15 Things You'll Remember If You Went To Wesley In The Early Noughties
Ironing your hair FTW
Back in the day, Wesley — Grown-up or Baby, we don't judge — was a rite of passage for teenagers from Dublin's glorious south side.
After all, what better a place to ruin yer life?
Let’s take a moment, shall we, to reflect on the hilarious (slash questionable) things that went on at the infamous Donnybrook disco – and remind us all that if we ever have children, we should just NEVER LET THEM OUT OF THE HOUSE.
1. Never having enough Pan-stick
Forget highlighting, perfect eyebrows and this contouring business – the millennial hunz had it sussed with lip-gloss, glittery eyeshadow and extravagant use of black, green or blue eyeliner.

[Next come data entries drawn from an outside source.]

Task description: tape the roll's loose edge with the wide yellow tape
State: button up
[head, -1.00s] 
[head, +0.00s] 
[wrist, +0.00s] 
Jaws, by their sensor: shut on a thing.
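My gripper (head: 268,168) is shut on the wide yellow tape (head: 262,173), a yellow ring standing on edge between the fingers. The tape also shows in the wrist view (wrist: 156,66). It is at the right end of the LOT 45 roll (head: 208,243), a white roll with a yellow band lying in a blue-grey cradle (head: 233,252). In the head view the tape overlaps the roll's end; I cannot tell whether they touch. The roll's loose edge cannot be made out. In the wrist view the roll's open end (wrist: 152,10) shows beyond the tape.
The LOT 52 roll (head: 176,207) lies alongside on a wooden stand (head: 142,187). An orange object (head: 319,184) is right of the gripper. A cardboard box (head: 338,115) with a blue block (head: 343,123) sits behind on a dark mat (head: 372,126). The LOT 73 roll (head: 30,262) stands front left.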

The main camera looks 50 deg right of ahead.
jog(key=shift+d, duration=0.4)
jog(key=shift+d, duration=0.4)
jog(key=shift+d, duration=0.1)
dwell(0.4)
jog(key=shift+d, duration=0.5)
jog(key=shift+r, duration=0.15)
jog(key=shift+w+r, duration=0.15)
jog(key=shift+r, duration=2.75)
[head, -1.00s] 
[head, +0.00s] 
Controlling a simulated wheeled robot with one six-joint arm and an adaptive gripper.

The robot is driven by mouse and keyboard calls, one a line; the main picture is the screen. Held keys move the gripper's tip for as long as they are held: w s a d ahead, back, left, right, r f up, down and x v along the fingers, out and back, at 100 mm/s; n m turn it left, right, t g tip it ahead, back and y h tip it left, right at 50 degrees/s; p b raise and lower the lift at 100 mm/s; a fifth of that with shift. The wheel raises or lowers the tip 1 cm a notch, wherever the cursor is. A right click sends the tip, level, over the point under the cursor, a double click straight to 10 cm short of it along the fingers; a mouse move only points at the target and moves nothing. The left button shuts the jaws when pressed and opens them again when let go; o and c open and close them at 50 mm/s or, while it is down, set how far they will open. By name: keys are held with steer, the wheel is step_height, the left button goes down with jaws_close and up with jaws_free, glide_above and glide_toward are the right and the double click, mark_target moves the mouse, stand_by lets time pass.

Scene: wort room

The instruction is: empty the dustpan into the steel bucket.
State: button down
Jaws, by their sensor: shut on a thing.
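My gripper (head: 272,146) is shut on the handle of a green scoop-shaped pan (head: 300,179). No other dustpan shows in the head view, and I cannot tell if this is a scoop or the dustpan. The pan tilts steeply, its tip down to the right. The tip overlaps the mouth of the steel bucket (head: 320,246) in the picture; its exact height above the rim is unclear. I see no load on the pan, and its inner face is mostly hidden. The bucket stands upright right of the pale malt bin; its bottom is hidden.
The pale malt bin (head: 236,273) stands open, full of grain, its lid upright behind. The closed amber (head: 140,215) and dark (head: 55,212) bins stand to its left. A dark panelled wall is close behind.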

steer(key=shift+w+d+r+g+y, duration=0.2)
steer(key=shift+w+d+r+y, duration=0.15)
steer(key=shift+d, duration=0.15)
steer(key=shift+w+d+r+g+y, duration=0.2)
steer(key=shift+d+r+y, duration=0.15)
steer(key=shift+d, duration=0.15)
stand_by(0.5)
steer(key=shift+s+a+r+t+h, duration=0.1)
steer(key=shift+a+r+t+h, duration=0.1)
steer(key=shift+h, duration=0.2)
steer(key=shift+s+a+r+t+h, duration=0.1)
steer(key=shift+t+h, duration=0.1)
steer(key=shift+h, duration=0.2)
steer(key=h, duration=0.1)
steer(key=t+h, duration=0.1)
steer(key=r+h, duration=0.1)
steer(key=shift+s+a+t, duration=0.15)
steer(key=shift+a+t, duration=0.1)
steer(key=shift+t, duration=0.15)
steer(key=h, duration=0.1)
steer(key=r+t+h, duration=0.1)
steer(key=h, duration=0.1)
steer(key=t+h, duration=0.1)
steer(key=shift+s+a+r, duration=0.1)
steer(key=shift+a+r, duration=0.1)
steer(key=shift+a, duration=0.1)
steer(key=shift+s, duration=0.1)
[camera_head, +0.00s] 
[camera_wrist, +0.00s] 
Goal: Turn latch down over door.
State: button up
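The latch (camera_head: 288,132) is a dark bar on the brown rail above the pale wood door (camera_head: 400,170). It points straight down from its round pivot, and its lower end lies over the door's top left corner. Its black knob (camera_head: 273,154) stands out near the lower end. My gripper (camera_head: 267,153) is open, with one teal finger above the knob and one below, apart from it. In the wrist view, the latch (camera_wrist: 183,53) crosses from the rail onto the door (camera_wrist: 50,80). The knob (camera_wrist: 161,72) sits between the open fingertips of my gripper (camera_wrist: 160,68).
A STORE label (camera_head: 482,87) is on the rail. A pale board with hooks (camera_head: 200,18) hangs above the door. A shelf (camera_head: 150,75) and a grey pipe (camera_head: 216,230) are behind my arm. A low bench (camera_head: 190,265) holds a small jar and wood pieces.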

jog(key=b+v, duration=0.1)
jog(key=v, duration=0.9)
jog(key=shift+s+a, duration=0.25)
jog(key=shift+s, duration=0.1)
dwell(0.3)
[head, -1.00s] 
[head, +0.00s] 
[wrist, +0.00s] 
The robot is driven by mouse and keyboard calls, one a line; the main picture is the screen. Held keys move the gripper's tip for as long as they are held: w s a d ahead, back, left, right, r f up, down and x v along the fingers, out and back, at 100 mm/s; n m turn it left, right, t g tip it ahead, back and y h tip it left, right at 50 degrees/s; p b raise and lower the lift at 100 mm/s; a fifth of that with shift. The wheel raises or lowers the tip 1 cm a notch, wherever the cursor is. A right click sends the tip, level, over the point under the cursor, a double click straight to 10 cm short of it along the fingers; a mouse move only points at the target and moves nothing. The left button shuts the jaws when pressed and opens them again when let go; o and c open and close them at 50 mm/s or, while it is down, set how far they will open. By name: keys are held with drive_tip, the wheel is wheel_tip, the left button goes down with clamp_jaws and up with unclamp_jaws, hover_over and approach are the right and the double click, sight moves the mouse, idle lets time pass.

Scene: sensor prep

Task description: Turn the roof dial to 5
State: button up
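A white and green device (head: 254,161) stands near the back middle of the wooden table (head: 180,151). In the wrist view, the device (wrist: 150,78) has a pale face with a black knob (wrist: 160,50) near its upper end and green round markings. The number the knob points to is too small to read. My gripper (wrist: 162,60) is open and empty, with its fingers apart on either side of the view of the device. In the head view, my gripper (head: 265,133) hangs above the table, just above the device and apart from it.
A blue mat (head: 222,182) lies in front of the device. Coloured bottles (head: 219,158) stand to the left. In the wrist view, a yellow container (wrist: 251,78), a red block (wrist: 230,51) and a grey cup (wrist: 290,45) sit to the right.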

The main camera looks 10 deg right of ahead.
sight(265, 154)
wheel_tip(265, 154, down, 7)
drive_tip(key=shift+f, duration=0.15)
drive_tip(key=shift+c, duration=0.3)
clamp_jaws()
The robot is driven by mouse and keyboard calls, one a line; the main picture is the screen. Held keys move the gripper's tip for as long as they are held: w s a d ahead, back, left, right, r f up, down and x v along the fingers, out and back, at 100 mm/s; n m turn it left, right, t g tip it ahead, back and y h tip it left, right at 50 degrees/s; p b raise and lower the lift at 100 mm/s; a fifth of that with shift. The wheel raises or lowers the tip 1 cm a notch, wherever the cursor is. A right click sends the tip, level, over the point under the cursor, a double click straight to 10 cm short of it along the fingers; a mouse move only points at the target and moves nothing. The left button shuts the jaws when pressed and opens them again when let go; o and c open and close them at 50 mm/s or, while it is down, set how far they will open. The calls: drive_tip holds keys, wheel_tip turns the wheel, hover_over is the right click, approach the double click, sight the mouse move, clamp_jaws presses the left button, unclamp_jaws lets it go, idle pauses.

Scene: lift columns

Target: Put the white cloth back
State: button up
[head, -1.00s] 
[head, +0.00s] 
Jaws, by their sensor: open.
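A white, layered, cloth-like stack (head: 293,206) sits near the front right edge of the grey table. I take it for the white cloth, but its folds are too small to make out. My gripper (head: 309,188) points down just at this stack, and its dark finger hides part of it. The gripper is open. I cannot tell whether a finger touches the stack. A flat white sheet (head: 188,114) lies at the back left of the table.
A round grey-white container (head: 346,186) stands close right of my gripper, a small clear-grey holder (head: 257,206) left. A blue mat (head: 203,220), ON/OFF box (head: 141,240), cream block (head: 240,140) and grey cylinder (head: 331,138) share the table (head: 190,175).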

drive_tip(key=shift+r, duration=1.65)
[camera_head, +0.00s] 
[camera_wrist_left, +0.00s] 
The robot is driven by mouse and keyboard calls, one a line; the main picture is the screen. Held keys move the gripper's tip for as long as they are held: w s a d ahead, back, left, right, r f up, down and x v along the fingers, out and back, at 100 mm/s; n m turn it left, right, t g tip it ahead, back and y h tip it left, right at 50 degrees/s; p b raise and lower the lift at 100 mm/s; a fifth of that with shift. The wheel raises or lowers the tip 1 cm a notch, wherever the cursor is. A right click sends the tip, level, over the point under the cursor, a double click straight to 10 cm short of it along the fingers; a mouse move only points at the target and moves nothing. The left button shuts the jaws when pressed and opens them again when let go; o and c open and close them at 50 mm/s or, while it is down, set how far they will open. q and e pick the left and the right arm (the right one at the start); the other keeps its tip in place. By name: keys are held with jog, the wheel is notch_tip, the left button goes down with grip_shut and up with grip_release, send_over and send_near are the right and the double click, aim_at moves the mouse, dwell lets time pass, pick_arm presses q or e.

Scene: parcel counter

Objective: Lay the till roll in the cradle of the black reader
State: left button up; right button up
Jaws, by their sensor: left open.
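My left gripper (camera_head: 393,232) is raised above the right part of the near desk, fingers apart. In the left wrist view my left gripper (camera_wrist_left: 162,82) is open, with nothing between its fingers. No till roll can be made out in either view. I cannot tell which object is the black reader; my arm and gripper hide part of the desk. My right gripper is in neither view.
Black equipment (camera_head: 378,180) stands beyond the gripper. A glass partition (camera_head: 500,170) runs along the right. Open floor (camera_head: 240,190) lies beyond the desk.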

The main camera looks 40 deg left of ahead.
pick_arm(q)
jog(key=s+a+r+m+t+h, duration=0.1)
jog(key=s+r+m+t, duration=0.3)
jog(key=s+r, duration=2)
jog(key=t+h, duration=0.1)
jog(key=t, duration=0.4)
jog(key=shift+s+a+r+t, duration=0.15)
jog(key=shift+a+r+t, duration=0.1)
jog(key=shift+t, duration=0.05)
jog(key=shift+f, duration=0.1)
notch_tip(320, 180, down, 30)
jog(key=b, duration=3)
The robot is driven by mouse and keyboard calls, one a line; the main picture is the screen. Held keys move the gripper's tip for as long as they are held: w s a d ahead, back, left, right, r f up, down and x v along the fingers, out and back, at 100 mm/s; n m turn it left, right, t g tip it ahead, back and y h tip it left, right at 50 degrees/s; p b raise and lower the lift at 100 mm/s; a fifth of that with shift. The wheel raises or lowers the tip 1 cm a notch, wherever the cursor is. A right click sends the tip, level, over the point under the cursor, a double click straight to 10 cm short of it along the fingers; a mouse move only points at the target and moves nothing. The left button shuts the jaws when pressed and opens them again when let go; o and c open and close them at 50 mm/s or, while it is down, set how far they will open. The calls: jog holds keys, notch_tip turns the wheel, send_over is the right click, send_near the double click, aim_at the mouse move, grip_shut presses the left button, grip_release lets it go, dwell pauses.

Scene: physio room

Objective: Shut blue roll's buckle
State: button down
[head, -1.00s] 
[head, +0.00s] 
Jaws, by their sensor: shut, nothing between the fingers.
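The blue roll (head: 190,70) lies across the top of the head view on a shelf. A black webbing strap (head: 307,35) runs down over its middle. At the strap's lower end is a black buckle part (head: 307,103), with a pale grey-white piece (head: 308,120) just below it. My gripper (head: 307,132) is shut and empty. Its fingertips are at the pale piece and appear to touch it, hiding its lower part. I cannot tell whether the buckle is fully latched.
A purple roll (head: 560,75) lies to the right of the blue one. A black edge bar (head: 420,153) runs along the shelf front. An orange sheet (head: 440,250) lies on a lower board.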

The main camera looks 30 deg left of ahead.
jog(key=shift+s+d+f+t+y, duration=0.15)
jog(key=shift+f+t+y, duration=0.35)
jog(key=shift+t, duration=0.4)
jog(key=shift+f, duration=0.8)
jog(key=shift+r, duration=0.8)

And who doesn’t love pan-stick makeup that’s three shades too dark for your skin?
2. Ironing hair being a part of your Friday night ritual
Because straighteners (and actual style) were yet to be invented in those days, girls cleverly improvised. Hair was ironed to within an inch of its life, sometimes tied back with two super stringy tendrils down the front (the greasier the better).
Crimped hair was always a winner too... as was Sun-In, which never actually made the home-made highlights any blonder.
3. Frosted tips > health
Speaking of Sun-In...
The blokes liked to rock step hair-cuts with spider-like fringes and Zack Morris style highlights. With six gallons of hair-gel thrown in for good measure, naturally.
4. Pedal pushers, worn with pride
Brace yourselves to feel horrible about your past self...
For girls, the once acceptable-to-say knee-high 'hooker' boots, halter-necks and boob tubes were all the rage. If you felt like going for the understated casual look, you couldn’t go wrong with a denim jacket and belly top coupled with pedal pushers or tracksuit bottoms.
Oh, and a pair of the biggest hoop earrings known to man.
Just throw in a pair of Nikes or Reebok classics and you were sorted.
5. Along with brown Wranglers
Short-sleeved checked shirts, boot-cut jeans and brown Wranglers (or Dubes) defined the look for lads who hit up to the D4 venue.
6. 'Beat the slapper' was a thing that was actually okay to say... and play
Jesus. We actually called it that.
We were genuinely bad people, weren't we?
With the fellas looking on point, is it any wonder that a few games of 'beat the slapper' went on? The game was pretty much who could meet – that’s shift for the country folks – the most lads.
7. 'Will ya meet me mate?'
A quick tap on the shoulder, followed by the question every guy wanted to hear...
Straight to the point, no messing.
8. Not being a 'frigid' anymore
Hopefully people don't say this any more.
God, I hate my past self.
9. The dark scenes of Topaz (or Shell)
For those who had parents that preferred they left the house with clothes on, fear not, you could throw your Friday night get-up in a little bag and get changed behind the garage across the road.
10. The segregation of members and non-members
Talk about a class system!
You could be hanging around for hours if you were in the non-members queue – though in saying that, at least it gave you time to get your story straight.
"What school am I from?"
"What’s the principal’s name?"
"Shit, is the uniform colour navy or green?"
11. Getting dropped off as far away as humanly possible
Particularly handy if you were in possession of a dolly or naggin, cleverly poured in a Club Orange bottle. Natch.
12. The heartbreak of rejection
Too much drink and you’d be refused entry leaving you to wander around Donnybrook, debating whether to risk the wrath of your parents by calling them on your Nokia 3210 to collect you.
Hopefully, you had a loyal mate who stayed behind with you.
Who was most likely the sober one.
13. ... or getting in, then swiftly getting drop-kicked out
From all the carry on, it’s not surprising that not everyone made it through the whole night.
“Have you been drinking?” “No, I’ve just had two” was sure to lead to being politely asked to leave by the bouncers.
Which left you once again hanging around Donnybrook.
14. The actual rugby grounds
Because the disco was attached to the Wesley Rugby grounds, we think they warrant their own special mention.
A holy grail to some, and a place of dark refuge for others - these grounds saw much more than they'd originally bargained for.
15. And of course... the music
Bit of Britney, Sisqo’s Thong Song and King of the Castle by Wamdue Project had you busting out the moves like there was no tomorrow.
Not forgetting Paul Johnson’s Get Get Down and the timeless Maniac 2000.
Cue lots of fist pumping. And sweat. Oh God, there was so much sweat.